- EXERCISE -
Skip the pictures and extract all of the lines exactly as written.

- SOURCE MATERIAL -

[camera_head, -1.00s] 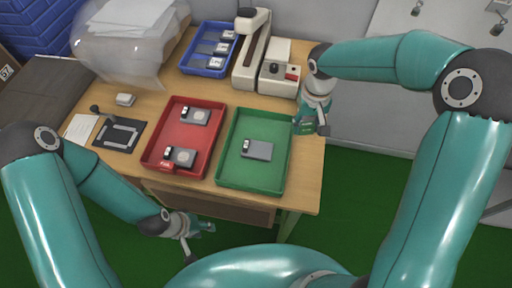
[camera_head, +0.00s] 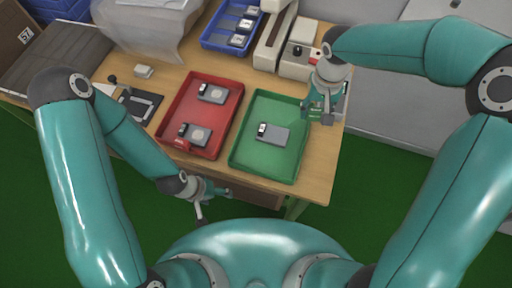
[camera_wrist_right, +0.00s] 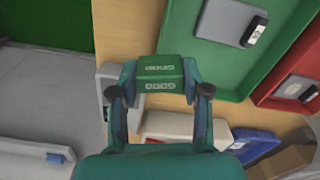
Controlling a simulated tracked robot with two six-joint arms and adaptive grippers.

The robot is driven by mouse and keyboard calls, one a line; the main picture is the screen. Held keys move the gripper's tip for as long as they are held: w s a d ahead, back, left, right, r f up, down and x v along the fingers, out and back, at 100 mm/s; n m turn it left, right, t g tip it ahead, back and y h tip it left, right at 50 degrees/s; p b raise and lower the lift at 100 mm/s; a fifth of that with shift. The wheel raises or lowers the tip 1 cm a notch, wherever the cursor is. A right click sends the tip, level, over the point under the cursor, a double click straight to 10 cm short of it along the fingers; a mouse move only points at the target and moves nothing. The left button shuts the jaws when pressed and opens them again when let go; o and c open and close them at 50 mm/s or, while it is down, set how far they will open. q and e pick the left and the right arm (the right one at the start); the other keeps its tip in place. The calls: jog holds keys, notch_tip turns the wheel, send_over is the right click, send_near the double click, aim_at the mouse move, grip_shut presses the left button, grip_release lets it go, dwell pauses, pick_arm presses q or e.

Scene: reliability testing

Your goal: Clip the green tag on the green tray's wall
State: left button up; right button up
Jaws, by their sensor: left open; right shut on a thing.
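The green tray (camera_head: 268,168) lies on the right part of the table and holds one grey device (camera_head: 274,134). My right gripper (camera_head: 321,116) is at the tray's right side, near its upper right corner. In the right wrist view it (camera_wrist_right: 160,84) is shut on the green tag (camera_wrist_right: 160,72), which bears white lettering. My left gripper (camera_head: 217,206) is open and empty, low in front of the table's front edge.
A red tray (camera_head: 183,97) with two devices stands left of the green tray. A blue tray (camera_head: 207,41) and a beige machine (camera_head: 297,64) stand at the back. A clear bag and a black plate lie at the left.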

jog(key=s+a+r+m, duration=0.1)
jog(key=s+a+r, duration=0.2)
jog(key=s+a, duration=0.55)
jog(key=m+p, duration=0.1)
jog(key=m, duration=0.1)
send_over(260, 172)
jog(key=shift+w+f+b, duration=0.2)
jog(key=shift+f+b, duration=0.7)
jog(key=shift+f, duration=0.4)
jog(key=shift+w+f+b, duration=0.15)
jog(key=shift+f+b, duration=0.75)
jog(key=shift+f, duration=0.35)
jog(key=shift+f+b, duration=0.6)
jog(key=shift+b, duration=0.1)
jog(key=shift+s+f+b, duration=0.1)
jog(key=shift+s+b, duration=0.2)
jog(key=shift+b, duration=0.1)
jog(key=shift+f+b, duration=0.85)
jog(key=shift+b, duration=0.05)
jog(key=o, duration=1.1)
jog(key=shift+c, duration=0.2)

- RESPONSE TO THIS TASK -
[camera_head, -1.00s] 
[camera_head, +0.00s] 
[camera_wrist_right, +0.00s] 
Controlling a simulated tracked robot with two six-joint arms and adaptive grippers.

The robot is driven by mouse and keyboard calls, one a line; the main picture is the screen. Held keys move the gripper's tip for as long as they are held: w s a d ahead, back, left, right, r f up, down and x v along the fingers, out and back, at 100 mm/s; n m turn it left, right, t g tip it ahead, back and y h tip it left, right at 50 degrees/s; p b raise and lower the lift at 100 mm/s; a fifth of that with shift. The wheel raises or lowers the tip 1 cm a notch, wherever the cursor is. A right click sends the tip, level, over the point under the cursor, a double click straight to 10 cm short of it along the fingers; a mouse move only points at the target and moves nothing. The left button shuts the jaws when pressed and opens them again when let go; o and c open and close them at 50 mm/s or, while it is down, set how far they will open. q and e pick the left and the right arm (the right one at the start); the other keeps its tip in place. The calls: jog holds keys, notch_tip turns the wheel, send_over is the right click, send_near the double click, aim_at the mouse move, grip_shut presses the left button, grip_release lets it go, dwell pauses, pick_arm presses q or e.

Scene: reliability testing

Your goal: Clip the green tag on the green tray's wall
State: left button up; right button up
Jaws, by their sensor: left open; right shut on a thing.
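The green tray (camera_head: 268,168) lies on the right part of the table and holds one grey device (camera_head: 274,134). My right gripper (camera_head: 321,116) is at the tray's right side, near its upper right corner. In the right wrist view it (camera_wrist_right: 160,84) is shut on the green tag (camera_wrist_right: 160,72), which bears white lettering. My left gripper (camera_head: 217,206) is open and empty, low in front of the table's front edge.
A red tray (camera_head: 183,97) with two devices stands left of the green tray. A blue tray (camera_head: 207,41) and a beige machine (camera_head: 297,64) stand at the back. A clear bag and a black plate lie at the left.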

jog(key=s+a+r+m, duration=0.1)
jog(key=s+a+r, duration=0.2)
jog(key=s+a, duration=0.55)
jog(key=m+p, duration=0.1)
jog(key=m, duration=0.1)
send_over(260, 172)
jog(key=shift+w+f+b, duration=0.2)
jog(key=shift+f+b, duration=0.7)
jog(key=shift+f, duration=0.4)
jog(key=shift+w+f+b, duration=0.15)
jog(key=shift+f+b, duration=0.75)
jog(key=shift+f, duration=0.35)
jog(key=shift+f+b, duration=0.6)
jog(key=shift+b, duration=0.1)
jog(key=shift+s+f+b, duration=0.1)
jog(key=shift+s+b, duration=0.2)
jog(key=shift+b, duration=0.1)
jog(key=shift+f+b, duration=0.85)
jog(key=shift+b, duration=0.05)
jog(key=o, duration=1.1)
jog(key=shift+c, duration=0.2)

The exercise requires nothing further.